Expansion of compound constructors sometimes requires
definition of "side tables," ancillary tables within the
object group that supplement the main table representing the
ISO/CCITT GDMO managed object class. The rules for making
side tables are applied recursively and are as follows:
o For a given level of nesting, if the ISO/CCITT GDMO ASN.1
syntax is SEQUENCE (not SEQUENCE OF) or SET (not SET OF)
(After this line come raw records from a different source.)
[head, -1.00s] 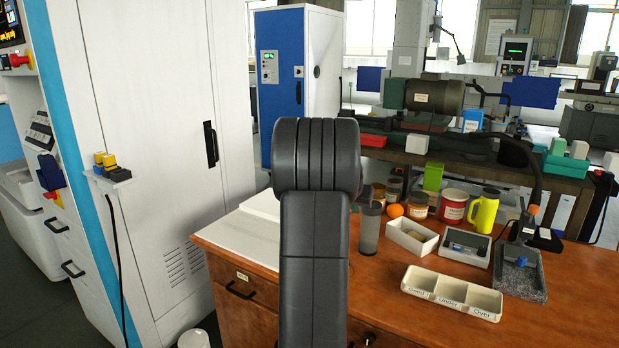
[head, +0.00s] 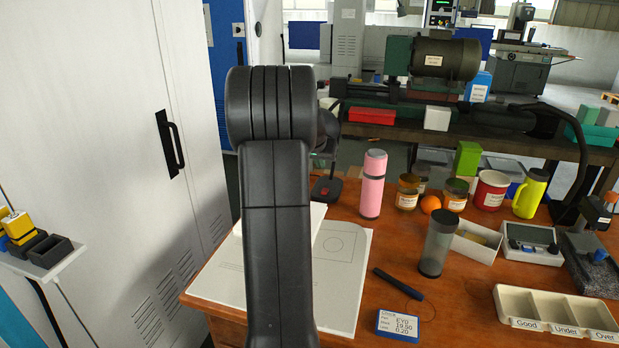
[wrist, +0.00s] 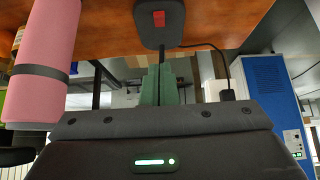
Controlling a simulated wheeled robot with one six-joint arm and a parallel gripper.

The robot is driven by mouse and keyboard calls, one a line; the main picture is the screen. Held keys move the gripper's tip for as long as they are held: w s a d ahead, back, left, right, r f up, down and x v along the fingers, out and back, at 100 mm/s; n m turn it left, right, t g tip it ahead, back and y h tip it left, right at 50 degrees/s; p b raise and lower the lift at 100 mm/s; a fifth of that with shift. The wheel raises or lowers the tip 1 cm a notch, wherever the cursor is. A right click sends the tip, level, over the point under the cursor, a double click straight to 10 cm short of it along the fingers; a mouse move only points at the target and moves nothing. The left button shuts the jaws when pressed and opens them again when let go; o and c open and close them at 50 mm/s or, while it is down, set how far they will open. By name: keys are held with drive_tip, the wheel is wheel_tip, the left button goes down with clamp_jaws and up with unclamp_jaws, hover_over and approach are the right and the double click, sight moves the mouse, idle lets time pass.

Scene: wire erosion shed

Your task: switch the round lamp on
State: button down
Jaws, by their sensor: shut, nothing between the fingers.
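A dark rounded base with a red switch (head: 325,190) stands on the bench's far edge in the head view, just right of my arm. It looks like the lamp's base; the lamp's head cannot be made out clearly. In the wrist view, which is upside down, the same base (wrist: 151,32) and its red switch (wrist: 158,18) show at the top, with a cable running right. My gripper (wrist: 157,72) shows green fingers, shut and empty, pointing towards the base and apparently apart from it. In the head view my arm hides most of the gripper.
A pink flask (head: 373,184) stands close beside the base; it also shows in the wrist view (wrist: 45,55). A white cabinet (head: 110,120) is on the left. Papers (head: 340,270) lie on the bench.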

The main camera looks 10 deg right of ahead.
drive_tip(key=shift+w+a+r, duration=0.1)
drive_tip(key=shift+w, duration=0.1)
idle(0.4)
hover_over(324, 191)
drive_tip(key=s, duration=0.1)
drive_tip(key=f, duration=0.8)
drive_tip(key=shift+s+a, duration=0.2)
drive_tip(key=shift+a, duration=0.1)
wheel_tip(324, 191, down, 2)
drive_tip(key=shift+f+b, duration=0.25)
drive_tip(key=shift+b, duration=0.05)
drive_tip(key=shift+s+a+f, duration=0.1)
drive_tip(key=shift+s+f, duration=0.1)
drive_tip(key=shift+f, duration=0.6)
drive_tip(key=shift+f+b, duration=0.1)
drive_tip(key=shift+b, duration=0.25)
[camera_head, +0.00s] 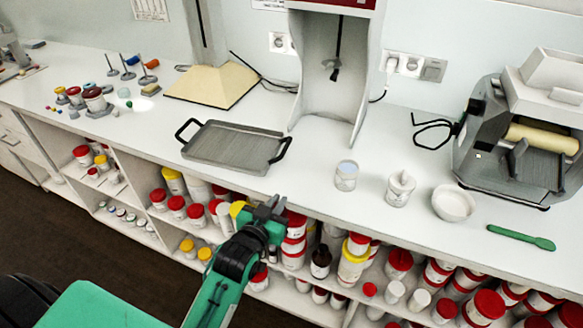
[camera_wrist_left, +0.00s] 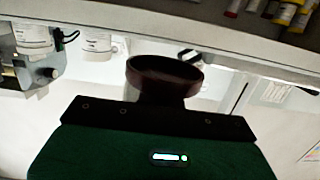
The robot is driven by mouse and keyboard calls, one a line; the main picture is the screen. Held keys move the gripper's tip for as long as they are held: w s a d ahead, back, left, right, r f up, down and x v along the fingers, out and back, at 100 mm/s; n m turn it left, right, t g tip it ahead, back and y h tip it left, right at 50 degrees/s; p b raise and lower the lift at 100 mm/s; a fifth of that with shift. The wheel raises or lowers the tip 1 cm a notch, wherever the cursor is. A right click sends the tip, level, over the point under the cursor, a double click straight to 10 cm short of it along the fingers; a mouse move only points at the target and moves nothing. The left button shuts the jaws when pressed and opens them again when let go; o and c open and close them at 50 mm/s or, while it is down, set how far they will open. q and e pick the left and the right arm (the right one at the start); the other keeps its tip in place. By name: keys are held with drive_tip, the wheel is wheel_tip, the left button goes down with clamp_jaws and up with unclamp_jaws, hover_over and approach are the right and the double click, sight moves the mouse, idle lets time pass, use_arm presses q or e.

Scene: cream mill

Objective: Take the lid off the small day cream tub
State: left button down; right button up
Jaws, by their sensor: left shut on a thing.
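My left gripper (camera_head: 264,214) is low in front of the worktop's front edge, over the shelf tubs. In the left wrist view a dark, reddish-brown round thing (camera_wrist_left: 165,76) sits in the middle, at my left gripper, which is shut on it. It is too dark to tell whether it is a lid or a tub. A small white tub with a pale blue top (camera_head: 346,175) stands upright on the worktop, apart from my gripper. I cannot tell which tub is the day cream. My right gripper is not in view.
A grey tray (camera_head: 233,147) is at the left of the tub. Shelves below (camera_head: 330,303) hold many tubs. The worktop between tray and tub is clear.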

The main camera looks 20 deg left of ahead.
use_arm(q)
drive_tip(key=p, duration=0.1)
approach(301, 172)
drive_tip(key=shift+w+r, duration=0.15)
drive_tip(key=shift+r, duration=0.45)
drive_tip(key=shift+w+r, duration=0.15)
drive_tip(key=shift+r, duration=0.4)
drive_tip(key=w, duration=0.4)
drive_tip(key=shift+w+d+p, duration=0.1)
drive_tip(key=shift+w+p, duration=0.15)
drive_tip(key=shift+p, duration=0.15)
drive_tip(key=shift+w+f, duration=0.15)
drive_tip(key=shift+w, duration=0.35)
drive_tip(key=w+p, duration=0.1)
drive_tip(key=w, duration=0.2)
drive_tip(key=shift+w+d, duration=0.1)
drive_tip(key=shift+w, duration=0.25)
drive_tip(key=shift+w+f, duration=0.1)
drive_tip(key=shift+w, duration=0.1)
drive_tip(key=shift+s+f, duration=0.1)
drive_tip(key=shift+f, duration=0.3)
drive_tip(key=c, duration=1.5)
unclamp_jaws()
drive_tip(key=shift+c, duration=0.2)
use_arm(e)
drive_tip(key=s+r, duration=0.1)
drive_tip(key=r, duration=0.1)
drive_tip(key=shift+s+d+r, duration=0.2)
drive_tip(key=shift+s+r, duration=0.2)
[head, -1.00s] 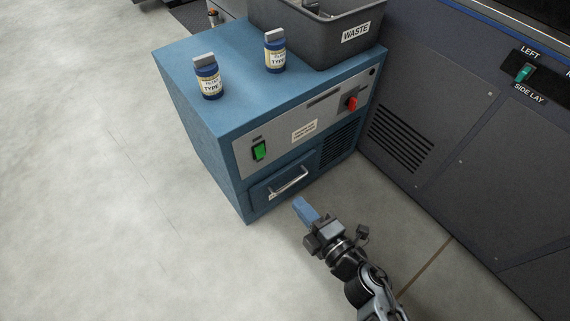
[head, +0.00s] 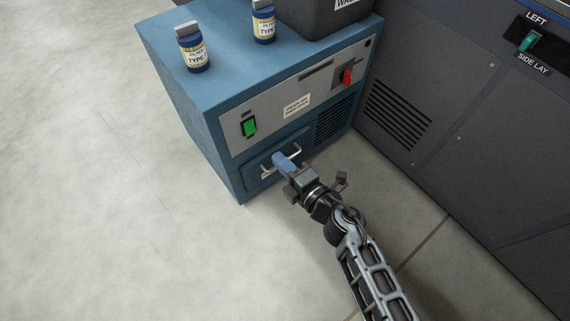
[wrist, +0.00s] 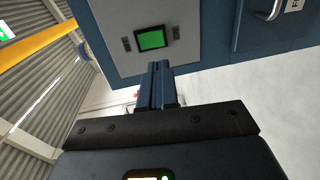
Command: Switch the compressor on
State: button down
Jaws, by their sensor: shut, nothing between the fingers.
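The compressor is a blue cabinet (head: 195,105) with a grey front panel, standing on the floor. A green rocker switch (head: 249,127) sits at the left of the panel. It also shows in the wrist view (wrist: 152,38), just beyond my fingertips. My gripper (head: 281,158) is shut and empty. In the head view it overlaps the drawer handle (head: 293,153), below and right of the green switch. In the wrist view the closed fingers (wrist: 155,68) point at the green switch, apparently with a gap.
Two blue filter bottles (head: 192,52) (head: 263,24) and a dark waste bin (head: 325,16) stand on the cabinet top. A dark machine (head: 440,110) with a side lay switch (head: 529,41) stands to the right. The floor at left is clear.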

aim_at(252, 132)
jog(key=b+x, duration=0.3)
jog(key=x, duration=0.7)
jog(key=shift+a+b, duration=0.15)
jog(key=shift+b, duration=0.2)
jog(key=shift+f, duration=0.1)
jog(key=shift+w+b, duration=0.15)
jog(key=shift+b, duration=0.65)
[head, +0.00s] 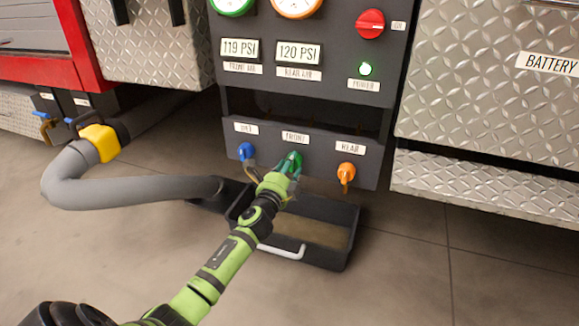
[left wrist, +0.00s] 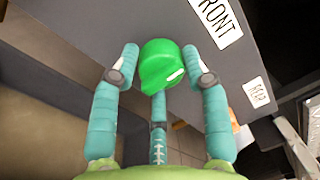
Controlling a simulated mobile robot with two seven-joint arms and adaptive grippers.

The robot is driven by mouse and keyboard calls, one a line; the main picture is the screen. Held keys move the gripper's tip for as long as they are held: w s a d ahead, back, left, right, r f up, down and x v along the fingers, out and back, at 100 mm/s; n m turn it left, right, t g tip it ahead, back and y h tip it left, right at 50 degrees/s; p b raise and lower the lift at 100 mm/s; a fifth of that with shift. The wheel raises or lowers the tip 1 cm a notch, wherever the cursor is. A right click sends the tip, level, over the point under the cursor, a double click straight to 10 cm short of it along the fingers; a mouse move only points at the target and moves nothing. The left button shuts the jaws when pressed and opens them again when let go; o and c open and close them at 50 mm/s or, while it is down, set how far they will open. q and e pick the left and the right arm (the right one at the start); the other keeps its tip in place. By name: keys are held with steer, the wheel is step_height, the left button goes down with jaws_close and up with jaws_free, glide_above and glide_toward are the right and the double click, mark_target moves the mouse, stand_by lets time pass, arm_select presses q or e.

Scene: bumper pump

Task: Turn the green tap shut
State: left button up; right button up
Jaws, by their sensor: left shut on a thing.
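The green tap (head: 291,159) sits on the dark panel under the FRONT label, between the blue and orange taps. In the left wrist view the green tap (left wrist: 160,66) is between my fingertips, its rounded body filling the gap. My left gripper (head: 284,176) reaches it from below and is shut on it; the gripper also shows in the left wrist view (left wrist: 162,72). In the head view the fingers cover the lower part of the tap. My right gripper is not in view.
The blue tap (head: 246,152) is close on the left and the orange tap (head: 346,174) on the right. A black tray (head: 335,262) with a white handle (head: 281,251) lies below. A grey hose (head: 130,190) runs at left. Open floor is at lower right.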

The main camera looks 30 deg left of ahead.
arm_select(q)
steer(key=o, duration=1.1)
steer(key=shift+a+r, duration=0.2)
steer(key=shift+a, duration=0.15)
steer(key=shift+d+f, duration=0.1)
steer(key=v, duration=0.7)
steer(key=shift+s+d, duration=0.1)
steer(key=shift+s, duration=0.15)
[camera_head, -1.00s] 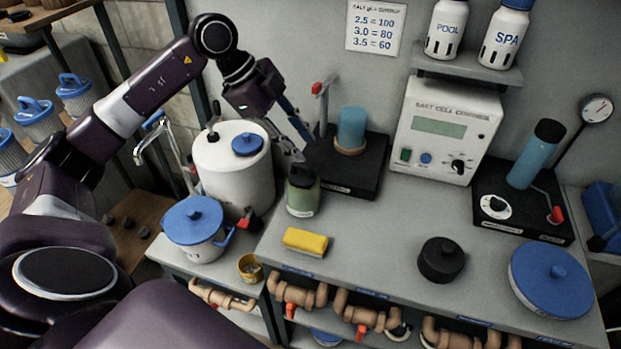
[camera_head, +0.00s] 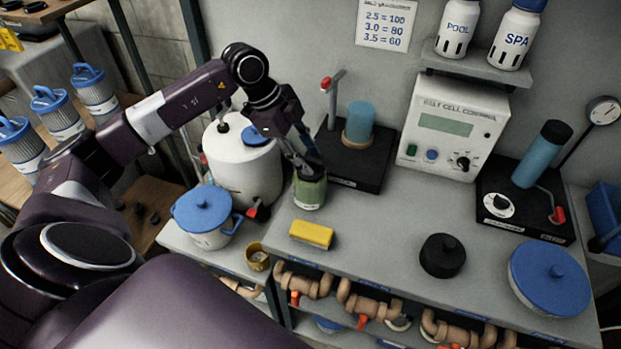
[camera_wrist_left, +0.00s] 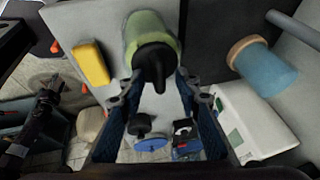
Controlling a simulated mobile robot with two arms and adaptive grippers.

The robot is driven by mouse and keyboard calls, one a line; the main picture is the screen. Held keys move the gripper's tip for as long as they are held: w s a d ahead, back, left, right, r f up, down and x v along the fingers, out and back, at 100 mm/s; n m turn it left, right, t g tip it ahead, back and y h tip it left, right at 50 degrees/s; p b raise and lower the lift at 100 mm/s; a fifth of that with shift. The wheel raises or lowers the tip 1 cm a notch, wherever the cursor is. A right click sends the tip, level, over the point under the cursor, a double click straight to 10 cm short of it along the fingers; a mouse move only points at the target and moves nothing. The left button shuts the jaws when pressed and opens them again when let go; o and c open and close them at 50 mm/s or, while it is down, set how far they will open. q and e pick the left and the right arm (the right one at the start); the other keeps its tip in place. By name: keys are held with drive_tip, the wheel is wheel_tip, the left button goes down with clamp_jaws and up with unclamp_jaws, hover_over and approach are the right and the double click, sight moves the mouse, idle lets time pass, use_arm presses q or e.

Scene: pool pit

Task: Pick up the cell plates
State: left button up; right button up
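I cannot identify the cell plates for sure in either view. A green jar (camera_head: 309,191) stands on the bench, left of centre, and also shows in the left wrist view (camera_wrist_left: 150,32) with a dark, pointed top. My left gripper (camera_head: 305,165) is at the jar's top and partly hides it in the head view. In the left wrist view its two blue-black fingers (camera_wrist_left: 158,82) are spread apart, with the jar's dark top between them. Contact is unclear. A dark jointed shape (camera_wrist_left: 42,108) at left in the wrist view may be my right gripper; its fingers are unclear.
A white tank (camera_head: 238,175) and blue-lidded pot (camera_head: 205,225) stand left of the jar. A yellow sponge (camera_head: 311,235) lies in front. A black stand (camera_head: 350,165) with a blue cylinder (camera_head: 359,122) is behind. The bench middle (camera_head: 385,225) is clear.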

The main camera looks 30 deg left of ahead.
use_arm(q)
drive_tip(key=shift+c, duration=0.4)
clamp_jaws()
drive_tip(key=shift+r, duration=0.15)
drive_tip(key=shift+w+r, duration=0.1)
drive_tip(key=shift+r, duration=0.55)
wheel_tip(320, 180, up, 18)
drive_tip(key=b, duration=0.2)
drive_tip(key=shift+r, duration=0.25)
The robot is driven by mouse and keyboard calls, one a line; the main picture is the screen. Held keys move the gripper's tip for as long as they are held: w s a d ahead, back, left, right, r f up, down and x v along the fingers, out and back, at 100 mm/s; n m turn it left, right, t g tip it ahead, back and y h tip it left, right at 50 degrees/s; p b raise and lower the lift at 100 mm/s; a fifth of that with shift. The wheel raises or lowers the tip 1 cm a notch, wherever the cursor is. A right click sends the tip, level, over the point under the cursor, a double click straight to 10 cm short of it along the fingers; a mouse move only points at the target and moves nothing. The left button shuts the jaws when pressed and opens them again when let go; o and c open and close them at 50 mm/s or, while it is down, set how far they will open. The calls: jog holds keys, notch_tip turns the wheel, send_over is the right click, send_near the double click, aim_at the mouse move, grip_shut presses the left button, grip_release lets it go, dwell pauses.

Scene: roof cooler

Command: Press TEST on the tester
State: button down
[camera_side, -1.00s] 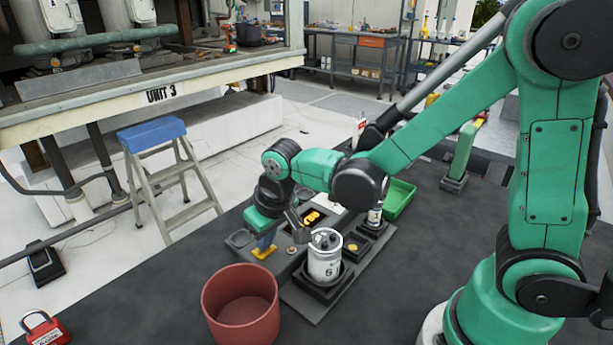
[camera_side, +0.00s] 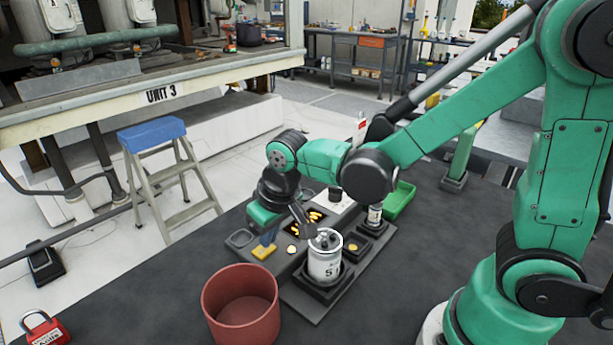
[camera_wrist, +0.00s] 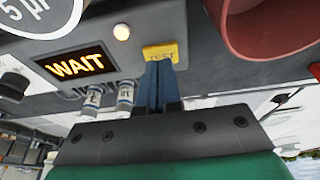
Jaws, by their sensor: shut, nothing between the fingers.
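The tester (camera_side: 285,262) is a grey box on the dark bench. Its yellow TEST button (camera_side: 263,252) also shows in the wrist view (camera_wrist: 161,52), with its lower part hidden by my fingertips. Its display (camera_wrist: 70,64) reads WAIT in orange, and a round lamp (camera_wrist: 121,32) beside it glows pale. My gripper (camera_side: 268,237) is shut and empty, with its blue fingers pointing down just above the button in the side view. A white cylinder (camera_side: 325,262) marked 5 stands upright in a dark holder on the tester's near side.
A red bin (camera_side: 241,310) stands close in front of the tester. A red padlock (camera_side: 45,330) lies at the bench's left corner.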

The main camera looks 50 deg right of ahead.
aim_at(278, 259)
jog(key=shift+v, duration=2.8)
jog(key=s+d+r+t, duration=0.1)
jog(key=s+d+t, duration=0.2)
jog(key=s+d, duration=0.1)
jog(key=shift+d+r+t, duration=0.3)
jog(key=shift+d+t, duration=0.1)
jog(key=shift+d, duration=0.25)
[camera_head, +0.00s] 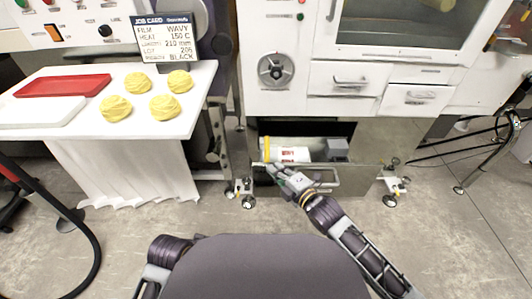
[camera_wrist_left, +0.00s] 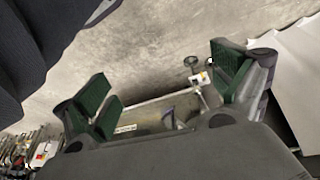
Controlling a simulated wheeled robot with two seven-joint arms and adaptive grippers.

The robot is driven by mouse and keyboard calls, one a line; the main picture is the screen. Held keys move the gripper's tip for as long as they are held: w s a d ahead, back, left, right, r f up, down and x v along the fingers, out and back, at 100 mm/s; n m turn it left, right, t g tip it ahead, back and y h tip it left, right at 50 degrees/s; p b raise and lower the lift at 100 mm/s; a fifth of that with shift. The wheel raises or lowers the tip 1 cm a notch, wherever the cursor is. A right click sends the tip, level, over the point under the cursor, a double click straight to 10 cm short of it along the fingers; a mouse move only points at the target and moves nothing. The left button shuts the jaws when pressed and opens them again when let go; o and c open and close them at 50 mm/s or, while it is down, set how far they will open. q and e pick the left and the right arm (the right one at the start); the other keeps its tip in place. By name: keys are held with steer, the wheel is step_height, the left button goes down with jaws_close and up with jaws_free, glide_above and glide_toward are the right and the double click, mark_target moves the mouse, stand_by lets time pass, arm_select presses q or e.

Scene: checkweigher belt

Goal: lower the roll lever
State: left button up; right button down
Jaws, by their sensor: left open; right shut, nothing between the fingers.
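I cannot make out the roll lever for certain in either view. A round grey dial with a dark hub (camera_head: 275,70) is on the white machine's front. Below it, a low drawer (camera_head: 325,180) stands open, holding a white cylinder with a yellow end (camera_head: 287,153) and a grey block (camera_head: 337,149). My right gripper (camera_head: 272,171) is shut and empty at the drawer's front edge, left of its handle. My left gripper (camera_wrist_left: 165,90) is open in the left wrist view, with floor and blurred metal parts beyond its fingers; it does not show in the head view.
A white table (camera_head: 190,110) at left carries several yellow noodle nests, a red tray (camera_head: 64,86) and a white board. A job card (camera_head: 165,40) stands at its back. Casters (camera_head: 391,200) are beside the drawer. A black hose lies at far left.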

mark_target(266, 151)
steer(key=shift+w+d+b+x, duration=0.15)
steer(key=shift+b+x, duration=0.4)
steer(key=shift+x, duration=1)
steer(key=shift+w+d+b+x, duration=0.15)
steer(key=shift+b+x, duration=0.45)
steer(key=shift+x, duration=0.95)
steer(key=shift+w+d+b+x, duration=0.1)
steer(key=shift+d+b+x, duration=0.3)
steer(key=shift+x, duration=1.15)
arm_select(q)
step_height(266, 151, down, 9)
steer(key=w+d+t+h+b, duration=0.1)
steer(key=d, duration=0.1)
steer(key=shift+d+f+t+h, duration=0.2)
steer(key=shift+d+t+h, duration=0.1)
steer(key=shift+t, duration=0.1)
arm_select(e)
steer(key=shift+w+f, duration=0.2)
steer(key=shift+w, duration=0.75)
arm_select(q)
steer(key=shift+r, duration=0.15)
enumerate its scalar elements "in-line" without
constructing a new side table, and otherwise treat them as
if scalars.
o Otherwise (SEQUENCE OF or SET OF) enumerate the scalar
elements of the SEQUENCE or SET in a new side table that
is a "child" of the current table. Since this may happen
recursively, a side table may be a child of another side
table.
o The INDEX of a child table is that of its parent
concatenated with a value index that uniquely
distinguishes instances within the child table.
2.3.3 Discussion
2.3.3.1 Simple Input Syntax
Internet SMI precludes a value of zero and some compilers
won't take it. 32767 is a number that practically any
machine architecture can support and is large enough so it
should not conflict with any enum actually specified.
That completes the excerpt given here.